What is expected. Exactly the lines from the line containing "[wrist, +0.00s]" through the line containing "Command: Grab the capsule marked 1" are to be echoed, with both included and pictures left out.

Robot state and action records
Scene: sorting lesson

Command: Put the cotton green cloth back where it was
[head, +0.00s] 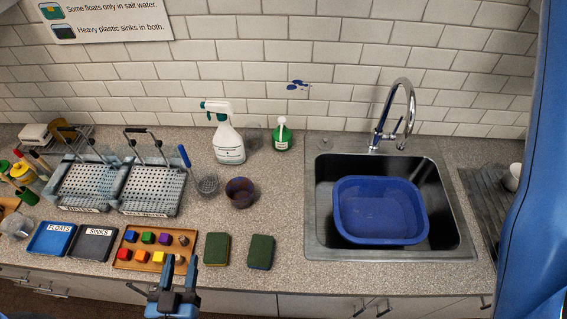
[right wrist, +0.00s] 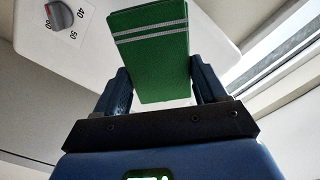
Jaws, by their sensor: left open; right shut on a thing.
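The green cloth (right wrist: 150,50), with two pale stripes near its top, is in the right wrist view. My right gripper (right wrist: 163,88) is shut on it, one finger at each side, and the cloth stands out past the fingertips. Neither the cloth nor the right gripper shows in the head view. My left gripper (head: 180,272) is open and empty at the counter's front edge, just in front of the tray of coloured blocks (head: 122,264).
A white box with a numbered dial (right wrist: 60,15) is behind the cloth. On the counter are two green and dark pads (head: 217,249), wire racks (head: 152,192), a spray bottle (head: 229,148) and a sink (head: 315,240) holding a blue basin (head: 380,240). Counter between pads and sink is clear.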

--

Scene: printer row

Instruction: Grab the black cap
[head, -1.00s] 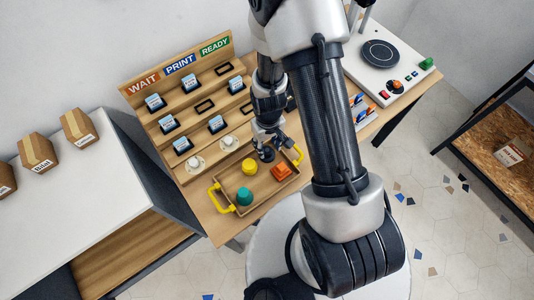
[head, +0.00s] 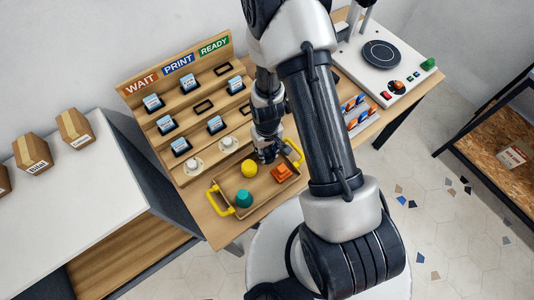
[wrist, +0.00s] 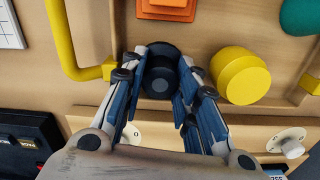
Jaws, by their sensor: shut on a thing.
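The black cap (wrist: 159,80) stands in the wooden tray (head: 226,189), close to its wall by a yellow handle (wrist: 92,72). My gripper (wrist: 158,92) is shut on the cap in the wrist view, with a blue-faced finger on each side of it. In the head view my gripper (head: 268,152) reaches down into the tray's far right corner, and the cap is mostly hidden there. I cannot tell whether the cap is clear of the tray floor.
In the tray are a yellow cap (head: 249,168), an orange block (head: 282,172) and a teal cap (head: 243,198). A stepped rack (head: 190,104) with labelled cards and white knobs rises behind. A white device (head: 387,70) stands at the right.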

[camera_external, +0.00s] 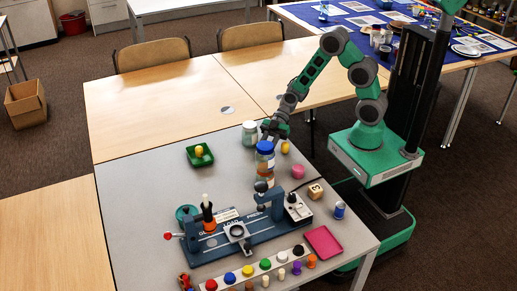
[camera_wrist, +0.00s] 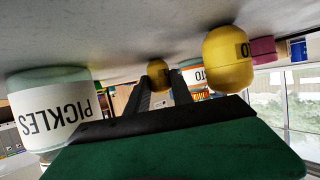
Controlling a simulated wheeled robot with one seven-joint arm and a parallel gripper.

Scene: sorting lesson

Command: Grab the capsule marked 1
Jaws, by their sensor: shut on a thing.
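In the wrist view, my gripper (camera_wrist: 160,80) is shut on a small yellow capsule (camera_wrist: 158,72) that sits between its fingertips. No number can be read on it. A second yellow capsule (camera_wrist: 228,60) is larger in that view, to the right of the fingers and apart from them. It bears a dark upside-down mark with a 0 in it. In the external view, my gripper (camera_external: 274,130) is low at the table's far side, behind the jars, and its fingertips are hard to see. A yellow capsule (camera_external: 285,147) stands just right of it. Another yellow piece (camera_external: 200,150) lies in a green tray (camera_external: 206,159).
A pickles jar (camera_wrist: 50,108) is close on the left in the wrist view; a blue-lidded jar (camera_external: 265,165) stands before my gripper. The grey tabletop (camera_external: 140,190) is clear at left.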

Answer to the exercise.
[wrist, +0.00s] 
Jaws, by their sensor: shut on a thing.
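The black cap (wrist: 159,80) stands in the wooden tray (head: 226,189), close to its wall by a yellow handle (wrist: 92,72). My gripper (wrist: 158,92) is shut on the cap in the wrist view, with a blue-faced finger on each side of it. In the head view my gripper (head: 268,152) reaches down into the tray's far right corner, and the cap is mostly hidden there. I cannot tell whether the cap is clear of the tray floor.
In the tray are a yellow cap (head: 249,168), an orange block (head: 282,172) and a teal cap (head: 243,198). A stepped rack (head: 190,104) with labelled cards and white knobs rises behind. A white device (head: 387,70) stands at the right.

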[camera_external, +0.00s] 
[camera_wrist, +0.00s] 
Controlling a simulated wheeled robot with one seven-joint arm and a parallel gripper.

Scene: sorting lesson

Command: Grab the capsule marked 1

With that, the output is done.